While the injury to Osemele was awful, it has allowed the Chiefs to finally get a look at their former seventh-round draft pick and so far, it looks like a hit. Not often do teams get consistent contributors out of the seventh-round, but here we are in his second year and he’s playing meaningful snaps and helping the team win games. Thrust into a tough spot for young players, especially on the offensive line, and he’s answered the call. Not a man of many words as he likes to let his play do the talking and I understand why.
This is a great example of the effort level he plays with on a snap by snap basis and even though this run doesn’t go very far he is trying to move people. His pull technique is good, keeping himself close to the center and stepping in sync with the play. He gets down the line well and displaces the defensive tackle, who looked caught off guard by the pulling lineman and drove him back a few steps. The weight distribution on this block is problematic as he gets his weight over his feet too far which caused him to fall, but the effort and strength are all there. Even though he fell, he did his job the way you’d expect him to.
That’s one thing I didn’t find lacking from his tape, the young lineman is very enthusiastic about what he does and it shows in his film. He doesn’t outright lose a lot of his reps either, sure he has a few here and there from good players, but the majority of his blocks on both sides of the coin get the job done. He’s got a good understanding of what he needs to so and has had a couple of key blocks to this point as well.
This is a great job improvising from Allegretti who appears to get held by Harris on this touchdown run. He and Kilgore double Harris and it looks to me that Allegretti gets hooked by Harris and starts to get turned to the inside. He comes around, gets his arm free, and then blocks the linebacker trying to read Edwards-Helaire as he jumps back outside, creating a wall. With how many tackles he had to break, it seems likely the linebacker Allegretti ended up blocking could have reached him and prevented this touchdown.
He’s not super flashy about anything, just goes about his business and gets the job done. Though I will say it’s hard for an offensive lineman to really be flashy in any sense when their job gets so down and dirty. He embraces that, but I will say that he can get out in space and make a play when asked to as well. Here’s one of my favorites.
I just love the way he plays and even with a few hiccups to his game, which I expect from a seventh-rounder, he’s been a welcome sight for this team. One of those hiccups is his footwork in pass protection. In the past, I’ve talked about how the interior offensive lineman for this team have trouble blocking quicker defensive lineman that can use their hands and shoot upfield or get around them and into the hole they are lined up opposite in. He had a few losses with the exact same problem that I noticed.
This is where he can get himself in a bit of trouble; if you notice when the defenders start their engagement how far apart his feet are. It makes things difficult if you don’t have a proper base and to add to it he stops moving his feet both times and that allows both rushers to get by him because it takes too long for him to get his feet moving and get in front of the rusher. He’s got to do a better job of keeping his feet moving and not always wait for the pass rush move to hit him first. If you’re an offensive lineman always catching the pass rush move instead of trying to throw more punches and things to that nature, you’ll find more losses attached to your resume.

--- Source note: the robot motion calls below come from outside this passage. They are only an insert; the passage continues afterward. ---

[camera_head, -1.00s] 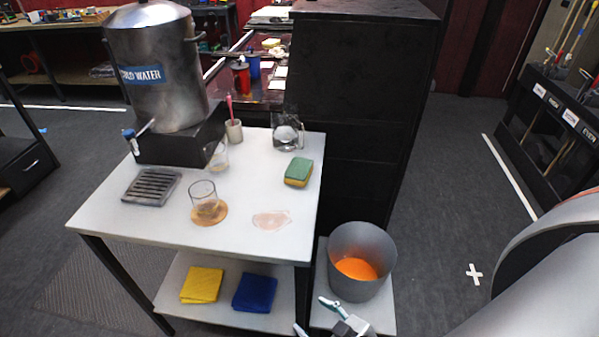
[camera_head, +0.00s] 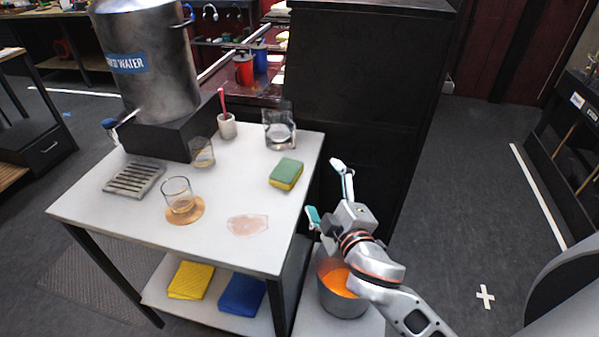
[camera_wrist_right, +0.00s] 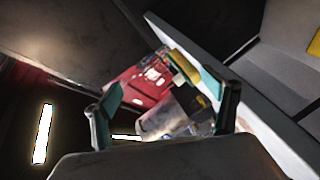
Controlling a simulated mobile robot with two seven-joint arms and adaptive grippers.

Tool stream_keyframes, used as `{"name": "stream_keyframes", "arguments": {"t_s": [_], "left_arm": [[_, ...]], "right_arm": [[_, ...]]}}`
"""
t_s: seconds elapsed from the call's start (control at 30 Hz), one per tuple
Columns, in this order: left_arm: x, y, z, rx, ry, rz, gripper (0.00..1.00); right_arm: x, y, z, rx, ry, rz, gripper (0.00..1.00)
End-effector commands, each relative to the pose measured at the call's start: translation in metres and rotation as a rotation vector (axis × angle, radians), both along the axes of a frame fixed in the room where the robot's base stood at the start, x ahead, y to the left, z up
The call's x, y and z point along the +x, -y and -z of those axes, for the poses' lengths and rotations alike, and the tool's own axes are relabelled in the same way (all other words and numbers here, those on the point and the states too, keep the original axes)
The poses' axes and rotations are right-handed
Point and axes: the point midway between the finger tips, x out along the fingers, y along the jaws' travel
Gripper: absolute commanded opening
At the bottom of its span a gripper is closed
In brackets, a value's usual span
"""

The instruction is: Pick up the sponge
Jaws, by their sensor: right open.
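The sponge (camera_head: 286,173), green on top and yellow below, lies flat on the white table (camera_head: 215,248) near its right edge. My right gripper (camera_head: 327,190) is open and empty, just off the table's right edge, to the right of the sponge. In the right wrist view the two fingers of the gripper (camera_wrist_right: 165,115) stand apart. Between them and beyond, a yellow and green block that looks like the sponge (camera_wrist_right: 186,70) shows near the table edge. My left gripper is not in view.
A glass on a cork coaster (camera_head: 184,212), a glass jar (camera_head: 280,130), a cup with a red stick (camera_head: 227,126) and a metal urn (camera_head: 150,65) stand on the table. A grey bucket (camera_head: 340,301) is below my right arm. A black cabinet (camera_head: 355,90) stands behind.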

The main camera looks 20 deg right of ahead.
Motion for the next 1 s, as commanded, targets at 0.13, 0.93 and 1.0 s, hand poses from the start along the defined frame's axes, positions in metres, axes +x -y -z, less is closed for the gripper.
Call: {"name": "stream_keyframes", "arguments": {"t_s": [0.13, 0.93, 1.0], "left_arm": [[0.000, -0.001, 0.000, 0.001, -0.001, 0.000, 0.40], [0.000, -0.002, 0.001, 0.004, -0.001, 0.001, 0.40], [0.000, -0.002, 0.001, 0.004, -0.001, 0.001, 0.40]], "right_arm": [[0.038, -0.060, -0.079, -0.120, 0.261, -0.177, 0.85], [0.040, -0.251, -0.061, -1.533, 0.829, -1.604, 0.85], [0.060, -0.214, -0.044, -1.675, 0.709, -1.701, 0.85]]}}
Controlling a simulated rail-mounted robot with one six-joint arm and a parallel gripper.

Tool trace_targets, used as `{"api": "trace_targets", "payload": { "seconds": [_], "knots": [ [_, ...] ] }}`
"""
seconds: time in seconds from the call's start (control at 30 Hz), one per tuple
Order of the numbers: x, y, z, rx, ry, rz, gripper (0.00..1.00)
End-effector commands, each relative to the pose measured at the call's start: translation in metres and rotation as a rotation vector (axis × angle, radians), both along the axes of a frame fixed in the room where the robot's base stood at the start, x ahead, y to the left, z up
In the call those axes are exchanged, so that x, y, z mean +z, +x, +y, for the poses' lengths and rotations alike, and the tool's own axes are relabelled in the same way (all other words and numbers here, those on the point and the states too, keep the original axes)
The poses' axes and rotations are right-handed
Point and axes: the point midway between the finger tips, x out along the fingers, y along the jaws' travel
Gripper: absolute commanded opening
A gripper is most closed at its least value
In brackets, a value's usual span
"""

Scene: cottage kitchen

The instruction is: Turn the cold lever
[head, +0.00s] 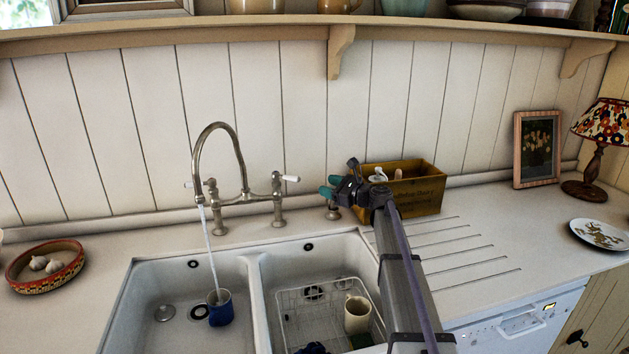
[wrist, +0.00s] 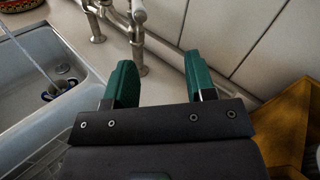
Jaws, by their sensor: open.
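A metal bridge tap (head: 226,142) stands behind the double sink, with water running from its spout. Its right lever (head: 290,178) has a white handle pointing right; it also shows near the top of the wrist view (wrist: 138,11). Its left lever (head: 190,184) is small and partly behind the water and spout. I cannot read hot or cold marks on either. My gripper (head: 328,186) is open and empty, a short way right of the right lever, with its green fingers pointing left. In the wrist view, the fingers (wrist: 160,78) stand apart, with the tap beyond them.
A blue mug (head: 220,309) stands under the water in the left basin. A rack with a cream mug (head: 357,314) sits in the right basin. A wooden box (head: 418,190) with bottles stands close behind my gripper. A garlic bowl (head: 45,267) is at left.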

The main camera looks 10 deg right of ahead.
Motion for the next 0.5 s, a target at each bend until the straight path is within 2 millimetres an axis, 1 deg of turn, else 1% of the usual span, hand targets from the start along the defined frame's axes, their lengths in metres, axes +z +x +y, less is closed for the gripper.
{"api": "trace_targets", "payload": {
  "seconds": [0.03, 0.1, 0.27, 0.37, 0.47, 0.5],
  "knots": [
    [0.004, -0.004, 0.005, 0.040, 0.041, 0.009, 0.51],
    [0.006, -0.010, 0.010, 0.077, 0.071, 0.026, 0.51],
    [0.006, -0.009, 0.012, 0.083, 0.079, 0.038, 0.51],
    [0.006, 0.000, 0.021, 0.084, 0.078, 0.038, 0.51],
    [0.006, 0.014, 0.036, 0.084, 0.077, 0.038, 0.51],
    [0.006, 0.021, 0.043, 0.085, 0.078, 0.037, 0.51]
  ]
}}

Those losses weren’t littered in his film, just areas that showed up enough that he needs to focus a little more on. I think he performed well when Williams was lined up across from him in the Jets game, the clip above shows you that he actually can move pretty well even with a base that’s too wide. Four seconds from the time the ball is snapped until it’s released is a good time to aim for and Allegretti held his own until the end. This is something Fisher does too much of as well, getting those arms outside on the arms and shoulder pads makes it difficult for you to move with the rusher. Williams sets up the inside-outside move well, noticing that Allegretti’s arm is too high and he’s about to break free prior to the ball coming out.
Some techniques need a little tightening up from Allegretti, but the fact that he’s been as serviceable as he has been is great news for the Chiefs. Whether they end up moving Remmers back to guard when Schwartz is healthy or not, Allegretti has earned the trust of the coaching staff. He is a pretty strong dude and I found that out on this play where he stonewalled an edge rusher that built up steam.
This is a fun play for me to watch because most offensive line play is reacting and recovering. The Chiefs did a great job communicating where the blitz was coming from and Allegretti knew his responsibility immediately as you can tell by his head after the snap. The rusher comes right at him and tries to swipe his hands away with power. Allegretti was unphased, absorbing the power and recovering to the inside where was able to use the angle he had to get the rusher down to one knee and neutralize him. Here’s another fun play to watch from this game, Allegretti was putting in work.
Allegretti has been everything I hoped he would be when I watched his tape and I think he has the ability to be better than that. The tools are there and as he gets more comfortable, especially with Fisher, his play is only going to improve. Andy Heck is an excellent offensive line coach and I know he’s going to keep pushing him to improve those areas I just pointed out.
A better understanding of leverage and his base in pass protection and I think this is the kind of guy who could start at left guard for a while. He’s better in space than he gets credit for, gives a ton of effort, and gets the job done. That’s the kind of guy you want to see succeed on the offensive line. I look forward to seeing his progression to the end of the season and moving forward. He could help solidify the Chiefs offensive line that’s been a revolving door at the left guard spot for two years now. For now, it’s Raider week and I’d love to see him get a few pancakes on their way to a win.